Responding To Judgment

I caused a bit of a stir with a blog post. Soon after posting the link to Facebook, someone commented on the inappropriateness of a phrase I chose to use. She said it was something a Christian writer shouldn’t say.

I have to admit I thought about deleting the comment. I saw it quickly, so only one person – well, two counting me – would know I had deleted it. I’d clear the way for more positive responses. Then I considered temporarily taking down the post in order to revise it, replacing the phrase with something people might see as less disagreeable. However, I intentionally chose the phrase for impact, so I thought changing the wording would lessen the impact of the post. Perhaps it would just be easier to delete the blog post altogether. It would only take a few clicks. I don’t write in order to create a flurry of discussion.

Oh, wait. Yes, I do.

I write to challenge people to think. I write to refresh them. I write to encourage them. I want people to grow. I want people to respond, because I want to engage them in conversation. I want to spur them to action. My concern was that a word choice would become the focus of the blog post instead of the actual content and lesson I was trying to portray.

I decided rather quickly (the speed of the internet and social networking allows for nothing less) to simply respond with what I hoped was honesty and respect. After all, I appreciated the comment despite feeling judged. I want to know what people think. If people don’t speak out, I don’t know their responses. I can assume, but my assumptions range from people being disinterested to being spurred to life-changing experiences. I’d rather know than assume.

The following day, I received an email from a friend who noticed a typo on my blog. I would usually be thankful, but being tender from the previous day’s judgment, I was a bit defensive. I fixed the problem within a minute, but the sting lasted a bit longer.

What was up with people judging me so much?

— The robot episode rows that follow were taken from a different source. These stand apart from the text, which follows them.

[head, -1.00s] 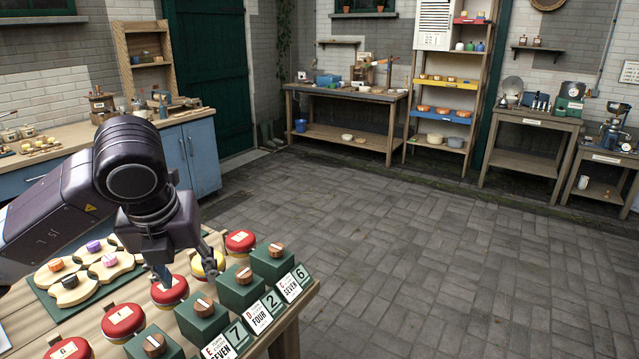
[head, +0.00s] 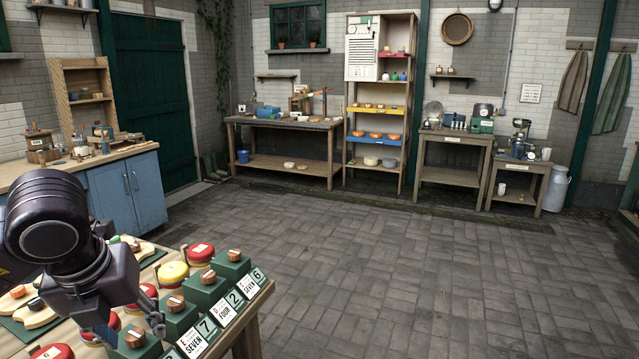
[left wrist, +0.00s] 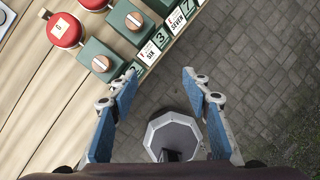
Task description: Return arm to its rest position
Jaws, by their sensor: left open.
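My left arm comes in from the left of the head view. Its gripper (head: 130,325) points down over the front part of the wooden table (head: 258,299). In the left wrist view the blue-padded fingers (left wrist: 158,85) stand well apart with nothing between them. They are beside the table's edge, partly above the paved floor (left wrist: 245,60). Red-lidded round jars (left wrist: 65,30) and green blocks with wooden knobs (left wrist: 102,62) stand near the fingers. My right gripper is in neither view.
Number cards (head: 209,327) line the table's front edge. A blue cabinet (head: 128,195) stands at the left. The paved floor at the right is clear.

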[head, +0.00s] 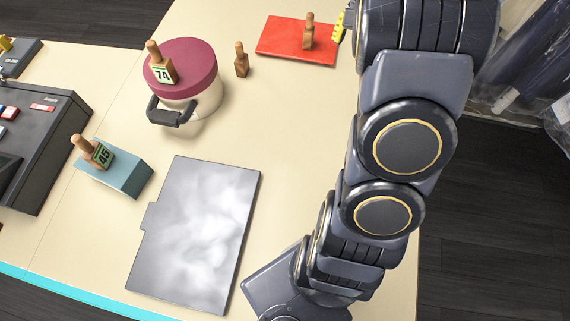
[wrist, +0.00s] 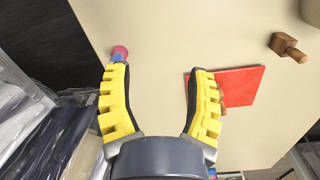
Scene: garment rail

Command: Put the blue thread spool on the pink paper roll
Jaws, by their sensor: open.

Wait. This judgment wasn’t so bad. I could choose to get defensive and assume the judgment was spurred by negative motivation, or despite the motivation behind it, I could learn something from it. I could choose to see it as an opportunity to grow. I could improve my writing because of it. I could practice my gracious response because of it. I could get to know someone better and deepen a relationship because of it.

I could choose mercy.

You must show mercy to others, or God will not show mercy to you when he judges you. But the person who shows mercy can stand without fear at the judgment. (James 2:13)

Whether you’re on the giving or receiving end of judgment today, you have a choice.

Are you willing to err on the side of mercy?

5 thoughts on “Responding To Judgment

  1. Thanks for sharing! I can get too over sensitive. I need the reminder to respond with grace. And I need the reminder to watch the over-critical, judgmental remarks that so easily slip out. I was reminded by a speaker last weekend that I don’t need to say everything that comes to mind … Even if I am right! Lots of areas for learning & growth! Enjoy your weekend!

  2. This hits home. I’ve been struggling with my tongue, quick to judge, feelings of rejection. I am praying for love in my heart and for God to heal the negative emotions that I’m battling. Fill me with your love and mercy Lord!